**Instructions for the task**
Every record should be repeated exactly, except that pictures are left out.
begin Exercise inputs
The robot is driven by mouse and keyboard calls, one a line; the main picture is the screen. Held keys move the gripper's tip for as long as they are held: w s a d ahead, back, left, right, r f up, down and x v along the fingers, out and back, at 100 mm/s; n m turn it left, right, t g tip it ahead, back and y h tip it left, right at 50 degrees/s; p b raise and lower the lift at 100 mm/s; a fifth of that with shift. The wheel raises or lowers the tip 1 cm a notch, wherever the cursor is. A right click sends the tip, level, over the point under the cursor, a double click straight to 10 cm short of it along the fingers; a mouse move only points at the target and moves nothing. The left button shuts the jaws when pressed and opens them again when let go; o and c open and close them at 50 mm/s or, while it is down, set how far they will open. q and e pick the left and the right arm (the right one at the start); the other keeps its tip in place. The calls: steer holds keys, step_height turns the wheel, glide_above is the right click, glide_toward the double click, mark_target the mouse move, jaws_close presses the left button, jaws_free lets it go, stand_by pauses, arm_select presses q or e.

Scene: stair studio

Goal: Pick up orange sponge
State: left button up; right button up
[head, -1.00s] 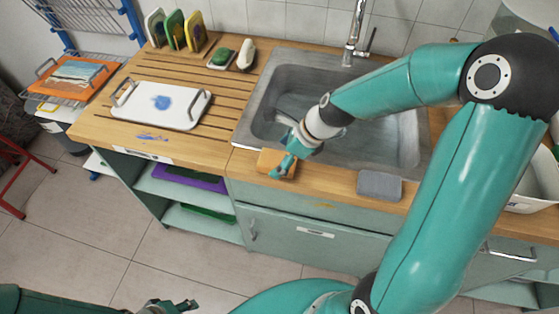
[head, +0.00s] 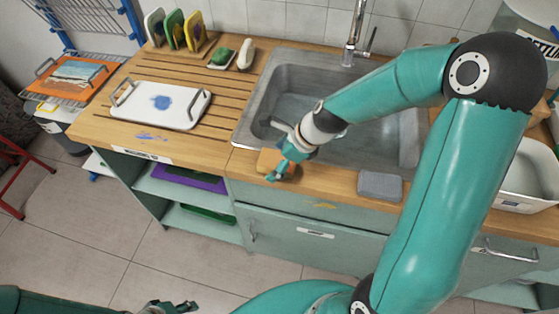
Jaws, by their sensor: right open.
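The orange sponge (head: 266,159) lies on the wooden counter at the front left corner of the sink, partly hidden by my right gripper. My right gripper (head: 279,171) points down at the sponge, its fingers open and overlapping the sponge's right part in the head view. I cannot tell whether the fingers touch it. My left gripper (head: 168,307) is low at the bottom edge, away from the counter; its fingers are too small and cut off to tell their state.
A metal sink (head: 380,140) is just behind the sponge, with a grey sponge (head: 380,185) on its front ledge. A white tray (head: 160,106) stands on the slatted drainboard. A white basin (head: 530,175) is at the right. The tap (head: 353,35) rises at the back.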

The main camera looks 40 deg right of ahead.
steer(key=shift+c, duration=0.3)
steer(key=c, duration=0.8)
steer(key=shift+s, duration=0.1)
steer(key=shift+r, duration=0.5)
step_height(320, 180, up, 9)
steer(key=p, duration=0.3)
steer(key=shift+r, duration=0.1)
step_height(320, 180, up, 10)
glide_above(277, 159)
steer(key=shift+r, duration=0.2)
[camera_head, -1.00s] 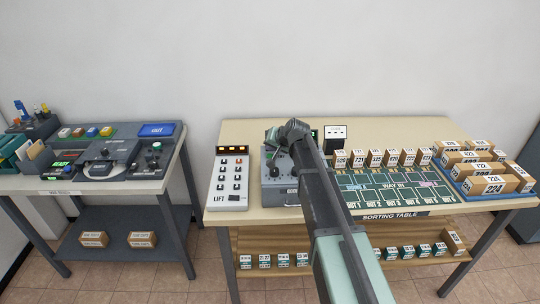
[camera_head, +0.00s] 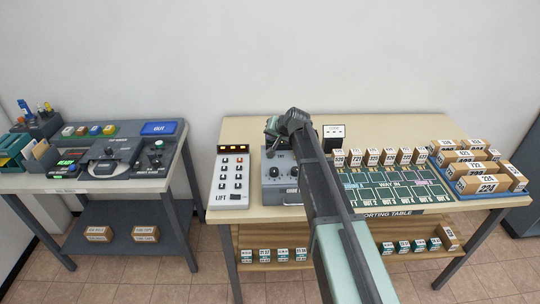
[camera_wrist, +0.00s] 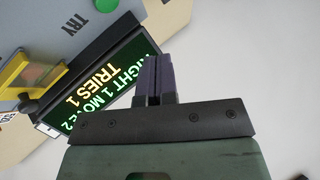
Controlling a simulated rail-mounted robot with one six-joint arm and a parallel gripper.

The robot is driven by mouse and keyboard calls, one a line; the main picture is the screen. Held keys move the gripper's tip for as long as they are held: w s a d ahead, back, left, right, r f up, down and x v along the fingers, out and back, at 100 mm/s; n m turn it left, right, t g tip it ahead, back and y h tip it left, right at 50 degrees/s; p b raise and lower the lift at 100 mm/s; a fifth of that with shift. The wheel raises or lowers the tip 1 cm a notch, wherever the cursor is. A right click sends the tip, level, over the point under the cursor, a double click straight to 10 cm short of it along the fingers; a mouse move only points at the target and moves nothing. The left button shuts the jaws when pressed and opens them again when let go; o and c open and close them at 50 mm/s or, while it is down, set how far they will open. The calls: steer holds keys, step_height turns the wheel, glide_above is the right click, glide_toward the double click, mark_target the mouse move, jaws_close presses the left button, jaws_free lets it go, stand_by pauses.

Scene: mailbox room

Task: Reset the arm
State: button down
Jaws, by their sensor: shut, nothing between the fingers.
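My arm reaches over the sorting table (camera_head: 390,125) to the grey control box (camera_head: 283,190). My gripper (camera_head: 271,127) is near the top of that box in the head view, small and partly hidden by my wrist. In the wrist view my gripper's two dark purple fingers (camera_wrist: 153,70) are together with nothing between them. A dark display (camera_wrist: 110,75) with lit green and yellow text, including "TRIES 1", shows beside the fingers.
A white LIFT panel (camera_head: 232,178) stands left of the grey box. A green sorting board (camera_head: 385,190), a row of small boxes (camera_head: 388,157) and a blue tray (camera_head: 510,192) of parcels are to the right. A separate desk (camera_head: 60,184) with consoles stands at the left.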

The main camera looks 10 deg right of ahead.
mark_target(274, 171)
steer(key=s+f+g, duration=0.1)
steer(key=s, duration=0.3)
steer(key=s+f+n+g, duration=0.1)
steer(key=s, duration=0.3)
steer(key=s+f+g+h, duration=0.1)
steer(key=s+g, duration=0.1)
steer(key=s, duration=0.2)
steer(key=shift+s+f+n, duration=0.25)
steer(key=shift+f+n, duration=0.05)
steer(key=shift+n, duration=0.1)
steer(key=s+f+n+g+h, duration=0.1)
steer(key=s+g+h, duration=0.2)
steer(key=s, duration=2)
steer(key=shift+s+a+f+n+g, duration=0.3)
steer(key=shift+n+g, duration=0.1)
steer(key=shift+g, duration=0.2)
end Exercise inputs
**Written reply**
The robot is driven by mouse and keyboard calls, one a line; the main picture is the screen. Held keys move the gripper's tip for as long as they are held: w s a d ahead, back, left, right, r f up, down and x v along the fingers, out and back, at 100 mm/s; n m turn it left, right, t g tip it ahead, back and y h tip it left, right at 50 degrees/s; p b raise and lower the lift at 100 mm/s; a fifth of that with shift. The wheel raises or lowers the tip 1 cm a notch, wherever the cursor is. A right click sends the tip, level, over the point under the cursor, a double click straight to 10 cm short of it along the fingers; a mouse move only points at the target and moves nothing. The left button shuts the jaws when pressed and opens them again when let go; o and c open and close them at 50 mm/s or, while it is down, set how far they will open. q and e pick the left and the right arm (the right one at the start); the other keeps its tip in place. The calls: steer holds keys, step_height turns the wheel, glide_above is the right click, glide_toward the double click, mark_target the mouse move, jaws_close presses the left button, jaws_free lets it go, stand_by pauses, arm_select presses q or e.

Scene: stair studio

Goal: Pick up orange sponge
State: left button up; right button up
[head, -1.00s] 
[head, +0.00s] 
Jaws, by their sensor: right open.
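The orange sponge (head: 266,159) lies on the wooden counter at the front left corner of the sink, partly hidden by my right gripper. My right gripper (head: 279,171) points down at the sponge, its fingers open and overlapping the sponge's right part in the head view. I cannot tell whether the fingers touch it. My left gripper (head: 168,307) is low at the bottom edge, away from the counter; its fingers are too small and cut off to tell their state.
A metal sink (head: 380,140) is just behind the sponge, with a grey sponge (head: 380,185) on its front ledge. A white tray (head: 160,106) stands on the slatted drainboard. A white basin (head: 530,175) is at the right. The tap (head: 353,35) rises at the back.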

The main camera looks 40 deg right of ahead.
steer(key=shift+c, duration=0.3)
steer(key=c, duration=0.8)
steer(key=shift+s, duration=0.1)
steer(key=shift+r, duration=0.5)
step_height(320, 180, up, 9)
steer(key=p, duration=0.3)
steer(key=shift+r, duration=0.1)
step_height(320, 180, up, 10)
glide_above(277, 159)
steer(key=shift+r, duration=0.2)
[camera_head, -1.00s] 
[camera_head, +0.00s] 
[camera_wrist, +0.00s] 
Controlling a simulated rail-mounted robot with one six-joint arm and a parallel gripper.

The robot is driven by mouse and keyboard calls, one a line; the main picture is the screen. Held keys move the gripper's tip for as long as they are held: w s a d ahead, back, left, right, r f up, down and x v along the fingers, out and back, at 100 mm/s; n m turn it left, right, t g tip it ahead, back and y h tip it left, right at 50 degrees/s; p b raise and lower the lift at 100 mm/s; a fifth of that with shift. The wheel raises or lowers the tip 1 cm a notch, wherever the cursor is. A right click sends the tip, level, over the point under the cursor, a double click straight to 10 cm short of it along the fingers; a mouse move only points at the target and moves nothing. The left button shuts the jaws when pressed and opens them again when let go; o and c open and close them at 50 mm/s or, while it is down, set how far they will open. The calls: steer holds keys, step_height turns the wheel, glide_above is the right click, glide_toward the double click, mark_target the mouse move, jaws_close presses the left button, jaws_free lets it go, stand_by pauses.

Scene: mailbox room

Task: Reset the arm
State: button down
Jaws, by their sensor: shut, nothing between the fingers.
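My arm reaches over the sorting table (camera_head: 390,125) to the grey control box (camera_head: 283,190). My gripper (camera_head: 271,127) is near the top of that box in the head view, small and partly hidden by my wrist. In the wrist view my gripper's two dark purple fingers (camera_wrist: 153,70) are together with nothing between them. A dark display (camera_wrist: 110,75) with lit green and yellow text, including "TRIES 1", shows beside the fingers.
A white LIFT panel (camera_head: 232,178) stands left of the grey box. A green sorting board (camera_head: 385,190), a row of small boxes (camera_head: 388,157) and a blue tray (camera_head: 510,192) of parcels are to the right. A separate desk (camera_head: 60,184) with consoles stands at the left.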

The main camera looks 10 deg right of ahead.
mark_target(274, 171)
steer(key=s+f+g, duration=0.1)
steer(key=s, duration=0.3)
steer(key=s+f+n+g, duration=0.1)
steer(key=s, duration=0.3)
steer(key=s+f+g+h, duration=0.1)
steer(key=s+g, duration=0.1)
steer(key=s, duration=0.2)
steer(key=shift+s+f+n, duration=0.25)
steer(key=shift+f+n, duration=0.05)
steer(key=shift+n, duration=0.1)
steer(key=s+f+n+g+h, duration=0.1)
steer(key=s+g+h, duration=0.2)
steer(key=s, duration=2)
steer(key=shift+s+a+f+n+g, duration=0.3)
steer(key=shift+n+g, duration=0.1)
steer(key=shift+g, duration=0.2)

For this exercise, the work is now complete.